## INSTRUCTIONS TO FOLLOW
All lines from the one with "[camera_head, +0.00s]" through the one with "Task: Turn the", and only those, are to be reproduced exactly, both ends included.

## Rows from a robot dataset
-- START --

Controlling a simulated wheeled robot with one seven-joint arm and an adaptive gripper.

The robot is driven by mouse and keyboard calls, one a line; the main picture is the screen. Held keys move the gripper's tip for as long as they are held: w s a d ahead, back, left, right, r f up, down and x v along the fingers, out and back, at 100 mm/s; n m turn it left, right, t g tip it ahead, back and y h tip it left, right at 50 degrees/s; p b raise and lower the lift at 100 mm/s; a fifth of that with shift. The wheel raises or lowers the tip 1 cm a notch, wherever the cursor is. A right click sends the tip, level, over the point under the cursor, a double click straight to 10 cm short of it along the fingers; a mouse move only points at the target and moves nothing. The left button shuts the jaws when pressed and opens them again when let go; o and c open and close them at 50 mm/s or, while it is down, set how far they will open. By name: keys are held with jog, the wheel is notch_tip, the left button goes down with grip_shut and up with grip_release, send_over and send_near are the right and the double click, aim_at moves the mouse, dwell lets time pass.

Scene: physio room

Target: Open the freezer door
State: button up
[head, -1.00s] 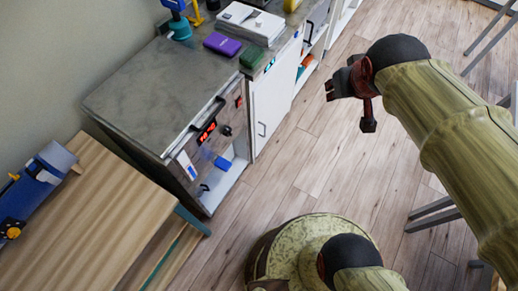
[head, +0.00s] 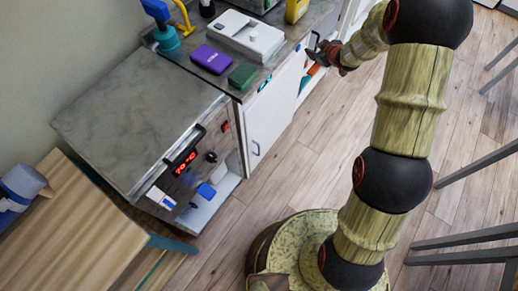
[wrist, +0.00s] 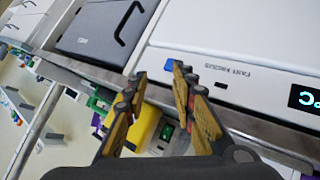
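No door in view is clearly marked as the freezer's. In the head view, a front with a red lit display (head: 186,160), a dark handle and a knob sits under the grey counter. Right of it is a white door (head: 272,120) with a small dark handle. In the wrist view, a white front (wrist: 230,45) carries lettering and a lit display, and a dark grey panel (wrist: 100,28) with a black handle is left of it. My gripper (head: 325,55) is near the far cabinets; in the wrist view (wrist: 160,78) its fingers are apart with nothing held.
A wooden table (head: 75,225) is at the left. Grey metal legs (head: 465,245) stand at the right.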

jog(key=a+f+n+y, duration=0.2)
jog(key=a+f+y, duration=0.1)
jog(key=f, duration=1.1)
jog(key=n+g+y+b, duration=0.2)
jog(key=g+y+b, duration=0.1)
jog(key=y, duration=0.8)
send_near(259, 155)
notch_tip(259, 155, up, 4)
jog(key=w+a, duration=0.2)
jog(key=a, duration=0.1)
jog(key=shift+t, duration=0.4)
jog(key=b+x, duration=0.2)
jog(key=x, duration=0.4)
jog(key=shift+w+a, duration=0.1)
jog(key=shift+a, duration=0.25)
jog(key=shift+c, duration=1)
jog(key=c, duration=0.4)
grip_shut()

-- END --
-- START --

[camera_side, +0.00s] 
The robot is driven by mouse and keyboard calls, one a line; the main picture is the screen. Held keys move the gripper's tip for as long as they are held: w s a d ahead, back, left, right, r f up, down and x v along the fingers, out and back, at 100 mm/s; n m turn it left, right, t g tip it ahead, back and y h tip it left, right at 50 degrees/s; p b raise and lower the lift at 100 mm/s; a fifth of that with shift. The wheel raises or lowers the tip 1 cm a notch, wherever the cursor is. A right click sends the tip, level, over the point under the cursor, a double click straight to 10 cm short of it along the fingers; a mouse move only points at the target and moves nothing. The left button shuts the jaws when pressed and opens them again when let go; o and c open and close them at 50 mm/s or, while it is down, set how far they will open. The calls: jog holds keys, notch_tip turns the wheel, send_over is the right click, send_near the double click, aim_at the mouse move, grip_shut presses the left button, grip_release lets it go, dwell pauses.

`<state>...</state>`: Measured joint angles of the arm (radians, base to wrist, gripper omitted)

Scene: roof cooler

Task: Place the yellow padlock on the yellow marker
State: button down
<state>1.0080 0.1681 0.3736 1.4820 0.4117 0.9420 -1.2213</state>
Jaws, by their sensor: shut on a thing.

-- END --
-- START --

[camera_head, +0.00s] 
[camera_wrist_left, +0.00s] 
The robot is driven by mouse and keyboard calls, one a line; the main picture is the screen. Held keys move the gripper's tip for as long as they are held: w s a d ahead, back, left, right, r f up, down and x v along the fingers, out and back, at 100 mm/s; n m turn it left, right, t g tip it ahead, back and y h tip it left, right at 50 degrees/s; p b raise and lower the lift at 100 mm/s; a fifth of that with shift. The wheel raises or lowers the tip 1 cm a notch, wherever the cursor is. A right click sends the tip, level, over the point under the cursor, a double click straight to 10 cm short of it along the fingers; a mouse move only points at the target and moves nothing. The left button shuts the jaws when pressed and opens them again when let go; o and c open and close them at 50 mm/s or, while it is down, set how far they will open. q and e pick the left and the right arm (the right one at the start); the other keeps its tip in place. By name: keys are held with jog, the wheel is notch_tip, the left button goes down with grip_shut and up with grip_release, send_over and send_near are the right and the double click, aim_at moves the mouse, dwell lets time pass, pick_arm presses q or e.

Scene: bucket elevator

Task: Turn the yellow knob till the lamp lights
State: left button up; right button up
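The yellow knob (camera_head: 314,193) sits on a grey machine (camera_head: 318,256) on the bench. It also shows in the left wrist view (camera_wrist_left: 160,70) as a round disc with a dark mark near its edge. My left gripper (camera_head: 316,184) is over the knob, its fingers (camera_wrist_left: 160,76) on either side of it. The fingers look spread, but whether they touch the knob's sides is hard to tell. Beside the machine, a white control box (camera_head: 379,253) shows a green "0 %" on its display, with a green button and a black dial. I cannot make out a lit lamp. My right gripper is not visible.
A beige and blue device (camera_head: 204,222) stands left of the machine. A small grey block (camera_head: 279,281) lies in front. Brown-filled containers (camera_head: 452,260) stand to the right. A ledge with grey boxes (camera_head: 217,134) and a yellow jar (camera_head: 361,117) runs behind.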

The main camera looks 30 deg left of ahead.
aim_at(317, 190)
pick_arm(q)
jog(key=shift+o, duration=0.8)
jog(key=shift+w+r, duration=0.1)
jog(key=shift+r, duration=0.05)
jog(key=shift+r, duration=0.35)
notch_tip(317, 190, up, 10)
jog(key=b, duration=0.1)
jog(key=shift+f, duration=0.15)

-- END --

## ANSWER TO THE EXERCISE
[camera_head, +0.00s] 
[camera_wrist_left, +0.00s] 
The robot is driven by mouse and keyboard calls, one a line; the main picture is the screen. Held keys move the gripper's tip for as long as they are held: w s a d ahead, back, left, right, r f up, down and x v along the fingers, out and back, at 100 mm/s; n m turn it left, right, t g tip it ahead, back and y h tip it left, right at 50 degrees/s; p b raise and lower the lift at 100 mm/s; a fifth of that with shift. The wheel raises or lowers the tip 1 cm a notch, wherever the cursor is. A right click sends the tip, level, over the point under the cursor, a double click straight to 10 cm short of it along the fingers; a mouse move only points at the target and moves nothing. The left button shuts the jaws when pressed and opens them again when let go; o and c open and close them at 50 mm/s or, while it is down, set how far they will open. q and e pick the left and the right arm (the right one at the start); the other keeps its tip in place. By name: keys are held with jog, the wheel is notch_tip, the left button goes down with grip_shut and up with grip_release, send_over and send_near are the right and the double click, aim_at moves the mouse, dwell lets time pass, pick_arm presses q or e.

Scene: bucket elevator

Task: Turn the yellow knob till the lamp lights

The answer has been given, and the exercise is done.